Present the following entries again, word for word and in full.

___ Provided information ___

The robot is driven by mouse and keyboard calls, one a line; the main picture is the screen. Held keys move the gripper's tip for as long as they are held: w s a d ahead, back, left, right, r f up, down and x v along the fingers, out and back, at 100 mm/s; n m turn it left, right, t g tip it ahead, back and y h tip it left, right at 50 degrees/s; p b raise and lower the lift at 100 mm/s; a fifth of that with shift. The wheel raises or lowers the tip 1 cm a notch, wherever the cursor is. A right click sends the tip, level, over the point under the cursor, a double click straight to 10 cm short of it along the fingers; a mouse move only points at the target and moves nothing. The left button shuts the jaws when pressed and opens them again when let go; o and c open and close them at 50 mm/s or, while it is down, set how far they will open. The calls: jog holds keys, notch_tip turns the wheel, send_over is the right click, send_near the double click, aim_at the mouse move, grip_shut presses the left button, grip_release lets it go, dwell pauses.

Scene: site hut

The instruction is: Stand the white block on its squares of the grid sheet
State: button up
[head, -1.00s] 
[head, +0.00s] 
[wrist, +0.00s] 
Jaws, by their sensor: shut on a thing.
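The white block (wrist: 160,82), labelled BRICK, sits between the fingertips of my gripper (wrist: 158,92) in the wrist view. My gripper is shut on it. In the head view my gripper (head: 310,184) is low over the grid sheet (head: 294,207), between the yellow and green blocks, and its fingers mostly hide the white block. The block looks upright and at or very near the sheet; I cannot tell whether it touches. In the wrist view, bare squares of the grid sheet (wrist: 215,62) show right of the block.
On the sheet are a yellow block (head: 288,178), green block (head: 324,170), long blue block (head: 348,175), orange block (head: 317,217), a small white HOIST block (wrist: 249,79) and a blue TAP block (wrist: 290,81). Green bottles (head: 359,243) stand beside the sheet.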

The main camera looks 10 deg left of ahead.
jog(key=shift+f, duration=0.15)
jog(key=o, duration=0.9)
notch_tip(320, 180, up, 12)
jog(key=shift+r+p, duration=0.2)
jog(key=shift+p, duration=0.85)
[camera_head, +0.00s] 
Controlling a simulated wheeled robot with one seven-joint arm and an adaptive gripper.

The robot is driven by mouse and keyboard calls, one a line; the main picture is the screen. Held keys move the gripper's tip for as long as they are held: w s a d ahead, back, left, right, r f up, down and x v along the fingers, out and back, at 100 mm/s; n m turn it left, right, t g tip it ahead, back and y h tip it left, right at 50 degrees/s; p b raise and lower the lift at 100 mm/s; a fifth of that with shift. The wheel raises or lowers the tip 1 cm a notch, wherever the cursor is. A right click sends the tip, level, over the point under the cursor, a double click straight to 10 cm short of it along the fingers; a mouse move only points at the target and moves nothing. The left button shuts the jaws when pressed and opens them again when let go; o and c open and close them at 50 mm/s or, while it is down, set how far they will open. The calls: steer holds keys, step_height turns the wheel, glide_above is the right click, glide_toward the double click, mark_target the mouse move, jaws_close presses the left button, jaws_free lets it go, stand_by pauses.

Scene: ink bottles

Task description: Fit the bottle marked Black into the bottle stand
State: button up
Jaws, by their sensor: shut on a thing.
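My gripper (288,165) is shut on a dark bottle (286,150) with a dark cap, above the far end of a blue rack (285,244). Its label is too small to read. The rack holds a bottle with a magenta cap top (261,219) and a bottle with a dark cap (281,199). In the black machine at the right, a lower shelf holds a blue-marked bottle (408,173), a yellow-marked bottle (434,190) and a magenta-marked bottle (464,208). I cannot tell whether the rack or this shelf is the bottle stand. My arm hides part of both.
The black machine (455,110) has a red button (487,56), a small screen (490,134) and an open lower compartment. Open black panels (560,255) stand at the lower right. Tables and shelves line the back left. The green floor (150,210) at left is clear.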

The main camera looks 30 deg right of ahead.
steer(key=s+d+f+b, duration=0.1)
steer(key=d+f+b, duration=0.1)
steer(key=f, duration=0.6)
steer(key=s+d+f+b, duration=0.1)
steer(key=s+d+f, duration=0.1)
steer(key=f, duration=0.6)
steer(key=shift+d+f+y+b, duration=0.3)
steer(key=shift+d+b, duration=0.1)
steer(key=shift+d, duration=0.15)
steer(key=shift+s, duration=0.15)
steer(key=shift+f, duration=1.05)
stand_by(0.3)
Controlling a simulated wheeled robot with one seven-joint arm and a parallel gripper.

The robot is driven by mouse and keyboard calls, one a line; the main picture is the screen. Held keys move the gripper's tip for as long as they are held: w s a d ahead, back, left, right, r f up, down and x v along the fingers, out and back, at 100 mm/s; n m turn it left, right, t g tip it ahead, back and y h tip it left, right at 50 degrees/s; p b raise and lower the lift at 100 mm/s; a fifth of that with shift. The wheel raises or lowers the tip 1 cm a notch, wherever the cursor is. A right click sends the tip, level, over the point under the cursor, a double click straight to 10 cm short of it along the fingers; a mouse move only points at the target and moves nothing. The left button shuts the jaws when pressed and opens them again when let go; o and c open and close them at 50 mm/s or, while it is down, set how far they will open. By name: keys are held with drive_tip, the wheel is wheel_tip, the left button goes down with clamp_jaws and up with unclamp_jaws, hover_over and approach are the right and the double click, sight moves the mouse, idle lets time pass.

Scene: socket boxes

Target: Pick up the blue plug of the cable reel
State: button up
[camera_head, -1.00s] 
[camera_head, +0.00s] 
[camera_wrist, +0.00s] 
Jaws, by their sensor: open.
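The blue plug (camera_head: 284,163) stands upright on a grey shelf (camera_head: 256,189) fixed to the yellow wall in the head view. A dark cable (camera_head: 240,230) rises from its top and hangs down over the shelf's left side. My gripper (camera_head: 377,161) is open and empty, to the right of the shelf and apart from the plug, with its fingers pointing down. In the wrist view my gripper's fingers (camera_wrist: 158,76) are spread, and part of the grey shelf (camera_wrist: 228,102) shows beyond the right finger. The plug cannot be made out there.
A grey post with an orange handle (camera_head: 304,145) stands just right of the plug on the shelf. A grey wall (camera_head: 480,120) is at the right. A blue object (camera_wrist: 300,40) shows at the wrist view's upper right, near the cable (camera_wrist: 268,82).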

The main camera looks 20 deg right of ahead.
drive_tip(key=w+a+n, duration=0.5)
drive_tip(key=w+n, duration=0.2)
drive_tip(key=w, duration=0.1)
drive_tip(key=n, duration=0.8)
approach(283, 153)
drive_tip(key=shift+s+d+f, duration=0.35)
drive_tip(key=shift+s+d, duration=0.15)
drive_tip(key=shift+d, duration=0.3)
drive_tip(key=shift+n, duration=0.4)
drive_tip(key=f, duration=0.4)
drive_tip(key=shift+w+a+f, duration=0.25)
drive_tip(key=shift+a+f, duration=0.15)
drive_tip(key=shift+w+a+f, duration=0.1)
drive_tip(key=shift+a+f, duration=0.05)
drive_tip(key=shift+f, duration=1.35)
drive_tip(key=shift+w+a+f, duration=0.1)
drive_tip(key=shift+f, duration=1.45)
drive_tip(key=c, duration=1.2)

___

Result of this task →
The robot is driven by mouse and keyboard calls, one a line; the main picture is the screen. Held keys move the gripper's tip for as long as they are held: w s a d ahead, back, left, right, r f up, down and x v along the fingers, out and back, at 100 mm/s; n m turn it left, right, t g tip it ahead, back and y h tip it left, right at 50 degrees/s; p b raise and lower the lift at 100 mm/s; a fifth of that with shift. The wheel raises or lowers the tip 1 cm a notch, wherever the cursor is. A right click sends the tip, level, over the point under the cursor, a double click straight to 10 cm short of it along the fingers; a mouse move only points at the target and moves nothing. The left button shuts the jaws when pressed and opens them again when let go; o and c open and close them at 50 mm/s or, while it is down, set how far they will open. The calls: jog holds keys, notch_tip turns the wheel, send_over is the right click, send_near the double click, aim_at the mouse move, grip_shut presses the left button, grip_release lets it go, dwell pauses.

Scene: site hut

The instruction is: Stand the white block on its squares of the grid sheet
State: button up
[head, -1.00s] 
[head, +0.00s] 
[wrist, +0.00s] 
Jaws, by their sensor: shut on a thing.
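The white block (wrist: 160,82), labelled BRICK, sits between the fingertips of my gripper (wrist: 158,92) in the wrist view. My gripper is shut on it. In the head view my gripper (head: 310,184) is low over the grid sheet (head: 294,207), between the yellow and green blocks, and its fingers mostly hide the white block. The block looks upright and at or very near the sheet; I cannot tell whether it touches. In the wrist view, bare squares of the grid sheet (wrist: 215,62) show right of the block.
On the sheet are a yellow block (head: 288,178), green block (head: 324,170), long blue block (head: 348,175), orange block (head: 317,217), a small white HOIST block (wrist: 249,79) and a blue TAP block (wrist: 290,81). Green bottles (head: 359,243) stand beside the sheet.

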The main camera looks 10 deg left of ahead.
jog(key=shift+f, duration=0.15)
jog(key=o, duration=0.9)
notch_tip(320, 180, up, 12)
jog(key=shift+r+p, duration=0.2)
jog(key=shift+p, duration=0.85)
[camera_head, +0.00s] 
Controlling a simulated wheeled robot with one seven-joint arm and an adaptive gripper.

The robot is driven by mouse and keyboard calls, one a line; the main picture is the screen. Held keys move the gripper's tip for as long as they are held: w s a d ahead, back, left, right, r f up, down and x v along the fingers, out and back, at 100 mm/s; n m turn it left, right, t g tip it ahead, back and y h tip it left, right at 50 degrees/s; p b raise and lower the lift at 100 mm/s; a fifth of that with shift. The wheel raises or lowers the tip 1 cm a notch, wherever the cursor is. A right click sends the tip, level, over the point under the cursor, a double click straight to 10 cm short of it along the fingers; a mouse move only points at the target and moves nothing. The left button shuts the jaws when pressed and opens them again when let go; o and c open and close them at 50 mm/s or, while it is down, set how far they will open. The calls: steer holds keys, step_height turns the wheel, glide_above is the right click, glide_toward the double click, mark_target the mouse move, jaws_close presses the left button, jaws_free lets it go, stand_by pauses.

Scene: ink bottles

Task description: Fit the bottle marked Black into the bottle stand
State: button up
Jaws, by their sensor: shut on a thing.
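My gripper (288,165) is shut on a dark bottle (286,150) with a dark cap, above the far end of a blue rack (285,244). Its label is too small to read. The rack holds a bottle with a magenta cap top (261,219) and a bottle with a dark cap (281,199). In the black machine at the right, a lower shelf holds a blue-marked bottle (408,173), a yellow-marked bottle (434,190) and a magenta-marked bottle (464,208). I cannot tell whether the rack or this shelf is the bottle stand. My arm hides part of both.
The black machine (455,110) has a red button (487,56), a small screen (490,134) and an open lower compartment. Open black panels (560,255) stand at the lower right. Tables and shelves line the back left. The green floor (150,210) at left is clear.

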The main camera looks 30 deg right of ahead.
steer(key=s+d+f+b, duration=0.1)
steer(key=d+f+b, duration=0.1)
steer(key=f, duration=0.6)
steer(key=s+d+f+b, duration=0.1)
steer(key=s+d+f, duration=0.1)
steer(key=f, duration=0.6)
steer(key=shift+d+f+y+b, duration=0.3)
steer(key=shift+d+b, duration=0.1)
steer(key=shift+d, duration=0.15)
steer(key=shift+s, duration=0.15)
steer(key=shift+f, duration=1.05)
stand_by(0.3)
Controlling a simulated wheeled robot with one seven-joint arm and a parallel gripper.

The robot is driven by mouse and keyboard calls, one a line; the main picture is the screen. Held keys move the gripper's tip for as long as they are held: w s a d ahead, back, left, right, r f up, down and x v along the fingers, out and back, at 100 mm/s; n m turn it left, right, t g tip it ahead, back and y h tip it left, right at 50 degrees/s; p b raise and lower the lift at 100 mm/s; a fifth of that with shift. The wheel raises or lowers the tip 1 cm a notch, wherever the cursor is. A right click sends the tip, level, over the point under the cursor, a double click straight to 10 cm short of it along the fingers; a mouse move only points at the target and moves nothing. The left button shuts the jaws when pressed and opens them again when let go; o and c open and close them at 50 mm/s or, while it is down, set how far they will open. By name: keys are held with drive_tip, the wheel is wheel_tip, the left button goes down with clamp_jaws and up with unclamp_jaws, hover_over and approach are the right and the double click, sight moves the mouse, idle lets time pass.

Scene: socket boxes

Target: Pick up the blue plug of the cable reel
State: button up
[camera_head, -1.00s] 
[camera_head, +0.00s] 
[camera_wrist, +0.00s] 
Jaws, by their sensor: open.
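The blue plug (camera_head: 284,163) stands upright on a grey shelf (camera_head: 256,189) fixed to the yellow wall in the head view. A dark cable (camera_head: 240,230) rises from its top and hangs down over the shelf's left side. My gripper (camera_head: 377,161) is open and empty, to the right of the shelf and apart from the plug, with its fingers pointing down. In the wrist view my gripper's fingers (camera_wrist: 158,76) are spread, and part of the grey shelf (camera_wrist: 228,102) shows beyond the right finger. The plug cannot be made out there.
A grey post with an orange handle (camera_head: 304,145) stands just right of the plug on the shelf. A grey wall (camera_head: 480,120) is at the right. A blue object (camera_wrist: 300,40) shows at the wrist view's upper right, near the cable (camera_wrist: 268,82).

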The main camera looks 20 deg right of ahead.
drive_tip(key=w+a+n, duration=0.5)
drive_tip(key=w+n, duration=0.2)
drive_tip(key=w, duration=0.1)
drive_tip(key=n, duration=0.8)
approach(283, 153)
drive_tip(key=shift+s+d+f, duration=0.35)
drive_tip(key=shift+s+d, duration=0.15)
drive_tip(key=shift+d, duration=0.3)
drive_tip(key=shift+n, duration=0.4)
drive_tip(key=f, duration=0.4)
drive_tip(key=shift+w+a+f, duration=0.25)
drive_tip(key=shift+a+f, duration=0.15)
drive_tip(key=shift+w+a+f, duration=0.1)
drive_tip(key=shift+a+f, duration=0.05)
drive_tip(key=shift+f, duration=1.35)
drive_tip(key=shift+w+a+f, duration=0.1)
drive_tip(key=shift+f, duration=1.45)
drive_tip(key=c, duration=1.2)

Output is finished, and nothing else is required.